#### SET EXERCISE:
Which lines in the records below contain the word "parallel"? Copy each one out.

#### TASK MATERIAL:
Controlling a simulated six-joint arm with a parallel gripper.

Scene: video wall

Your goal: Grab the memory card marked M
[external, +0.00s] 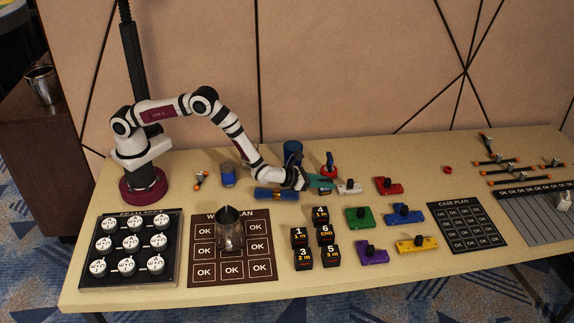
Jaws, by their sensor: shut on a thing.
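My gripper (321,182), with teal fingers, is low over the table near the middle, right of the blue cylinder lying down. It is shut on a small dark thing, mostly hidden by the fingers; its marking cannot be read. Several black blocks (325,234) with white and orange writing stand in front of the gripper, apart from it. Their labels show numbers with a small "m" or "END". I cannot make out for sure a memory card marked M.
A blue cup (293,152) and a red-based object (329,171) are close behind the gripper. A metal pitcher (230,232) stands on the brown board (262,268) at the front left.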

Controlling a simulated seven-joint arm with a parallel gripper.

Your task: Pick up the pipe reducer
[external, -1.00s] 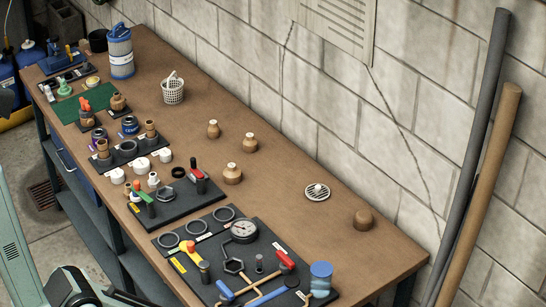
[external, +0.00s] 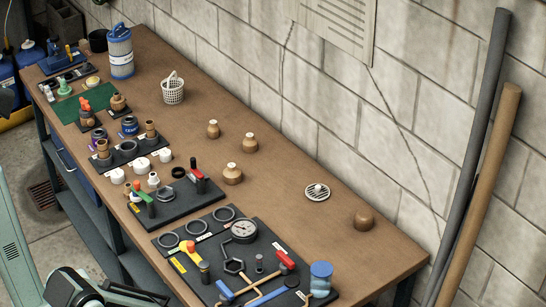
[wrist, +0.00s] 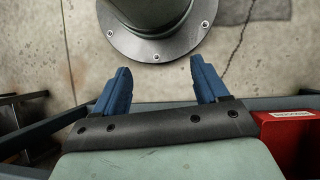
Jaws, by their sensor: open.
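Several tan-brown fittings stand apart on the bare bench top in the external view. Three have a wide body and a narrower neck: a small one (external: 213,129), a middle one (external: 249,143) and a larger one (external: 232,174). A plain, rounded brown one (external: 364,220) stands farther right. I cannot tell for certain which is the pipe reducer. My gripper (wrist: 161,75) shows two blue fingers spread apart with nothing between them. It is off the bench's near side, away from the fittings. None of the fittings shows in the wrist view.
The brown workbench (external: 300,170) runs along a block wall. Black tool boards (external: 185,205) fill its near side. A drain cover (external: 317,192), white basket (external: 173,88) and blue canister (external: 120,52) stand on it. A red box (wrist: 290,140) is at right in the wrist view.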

#### FINAL RESULT:
Controlling a simulated six-joint arm with a parallel gripper.
Controlling a simulated seven-joint arm with a parallel gripper.

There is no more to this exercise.